Monday, September 29, 2008
Cresswell- The Genealogy of Place - part I
The beginning of the second chapter seems again to inquire broadly about place. After the first introduction we move the definition of place down through history. First talking about Regional and Humanistic Geography and their influence on place. "In each case the focus was on differentiating once clearly defined region (place) from the next and explaining the logic of the definitions. While Herbertson looked to nature for this logic, Fleure looked to human characteristics." Next was the idea of home as the all important place that one can relate all place to. "he considers the house/home as a primal space that acts as a first world or first universe that then frames our understandings of all the spaces outside." Moving away from place as a concept it was next analyzed as social construct. "Place was not simply an outcome of social process though, it was, once established, a tool in the creation, maintenance and transformation of relations of domination, oppression and exploitation." Seeing it from a different angle, place can also be considered as human just being-in-the-world. "humans cannot construct anything without being first in place - that place is primary to the construction of meaning and society. Place is primary because it is the experiential fact of our existence." This first half of the chapter covered a lot of different ideas about place. What I found most interesting was the idea of place as non-place, where is place? " In other words there was no 'place' before there was humanity but once we came into existence then place did too."

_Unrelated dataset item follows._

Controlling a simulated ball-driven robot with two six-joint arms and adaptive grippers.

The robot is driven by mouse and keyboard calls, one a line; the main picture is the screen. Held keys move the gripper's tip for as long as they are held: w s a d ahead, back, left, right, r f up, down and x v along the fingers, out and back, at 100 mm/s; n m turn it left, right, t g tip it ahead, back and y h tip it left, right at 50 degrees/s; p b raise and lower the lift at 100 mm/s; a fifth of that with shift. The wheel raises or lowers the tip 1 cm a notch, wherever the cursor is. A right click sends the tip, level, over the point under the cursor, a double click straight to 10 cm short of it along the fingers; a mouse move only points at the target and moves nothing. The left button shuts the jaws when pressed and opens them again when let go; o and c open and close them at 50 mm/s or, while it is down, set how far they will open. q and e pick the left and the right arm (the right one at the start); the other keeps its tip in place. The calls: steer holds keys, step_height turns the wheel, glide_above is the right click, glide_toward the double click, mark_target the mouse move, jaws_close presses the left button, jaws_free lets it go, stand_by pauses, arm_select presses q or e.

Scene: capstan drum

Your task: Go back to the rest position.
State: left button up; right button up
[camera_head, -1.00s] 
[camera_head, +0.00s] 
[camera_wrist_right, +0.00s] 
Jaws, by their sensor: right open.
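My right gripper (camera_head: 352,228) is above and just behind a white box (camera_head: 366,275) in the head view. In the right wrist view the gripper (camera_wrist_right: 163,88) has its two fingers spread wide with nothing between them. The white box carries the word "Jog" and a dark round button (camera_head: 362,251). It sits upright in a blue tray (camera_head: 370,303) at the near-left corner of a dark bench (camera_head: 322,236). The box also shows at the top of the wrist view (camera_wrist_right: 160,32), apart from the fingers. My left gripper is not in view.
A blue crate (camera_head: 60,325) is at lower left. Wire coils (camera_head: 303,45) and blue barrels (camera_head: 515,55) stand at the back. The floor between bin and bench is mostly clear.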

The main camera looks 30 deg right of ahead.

Saturday, September 20, 2008
Cresswell- Defining Place
"So what links these examples:?... One answer is that they are all spaces which people have made meaningful. They are all spaces people are attached to in one way or another. This is the most straightforward and common definition of place - a meaningful location."
This first chapter is all about introducing the idea of place and it's many meanings. Cresswell gives different examples of place, introduces them to us, and talk about how those spaces are "places" in their own way. Reading this first chapter helps us to shed the idea of place as a general word and gets us used to being more curious about it's definition. Moving toward the specific in the second half of the chapter, Cresswell talks about the relationship between space and place, landscape and place, and place as a way of understanding the world around us. "When we look at the world as a world of places we see different things. We see attachments and connections between people and place."
Tuesday, September 2, 2008
Chandler - Semiotics for Beginners - Denotation, Connotation, and Myth
Denotation, connotation, and myth are analyzed in our second reading by Chandler. Denotation and connotation are terms describing the signifier and its signified talked about in our first reading. A denotation is definitional and a connotation is a personal or cultural assoication. Chandler spends time discussing the relationships between the two terms, the ideas behind them, and how they relate to semiotics as a whole.
"The first (denotative) order (or level) of signification is seen as primarily representational and relatively self-contained. The second (connotative) order of signification reflects 'expressive' values which are attached to a sign. In the third (mythological or ideological) order of signification the sign reflects major culturally-variable concepts underpinning a particular worldview - such as masculinity, femininity, freedom, individualism, objectivism, Englishness and so on."
Chandler - Semiotics for Beginners - Signs
The sign was discussed comparing and contrasting the ideas of the linguist Saussure and the philosopher Peirce. Saussure saw the sign as formed out of two parts the signified (concept) and signifier (form). Peirce, however, favored a triadic model with the use of the representamen, an interpretant, and an object.
a lot of questions and examples with varying and endlessly twisting and expandable answers...
So I liked the discussion about analog and digital signs, it was the most interesting for me, with the talk about linguistics coming in second. I feel that the interest I had in both can be seen as connected
“Analogical signs (such as visual images, gestures, textures, tastes, and smells) involve graded relationships on a continuum. They can signify infinite subtleties which seem ‘beyond words’. Emotions and feelings are analogical signifieds. Unlike symbolic signifiers, motivated signifiers (and their signifieds) blend into one another. There can be no comprehensive catalogue of such dynamic analogue signs as smiles or laughs.”
Personally I’ve found language and writing in general to feel limiting and simply less interesting
“Reality is divided up into arbitrary categories by every language and the conceptual world with which each of us is familiar could have been divided up very differently.”
Why then are there so many rules invested into language?
“every sign acquires a history and connotations of its own which are familiar to members of the sign-users' culture. Saussure remarked that although the signifier 'may seem to be freely chosen', from the point of view of the linguistic community it is 'imposed rather than freely chosen' because 'a language is always an inheritance from the past' which its users have 'no choice but to accept”
“the graded quality of analogue codes may make them rich in meaning but it also renders them somewhat impoverished in syntactical complexity or semantic precision.”
I think that I’m willing to make the tradeoff.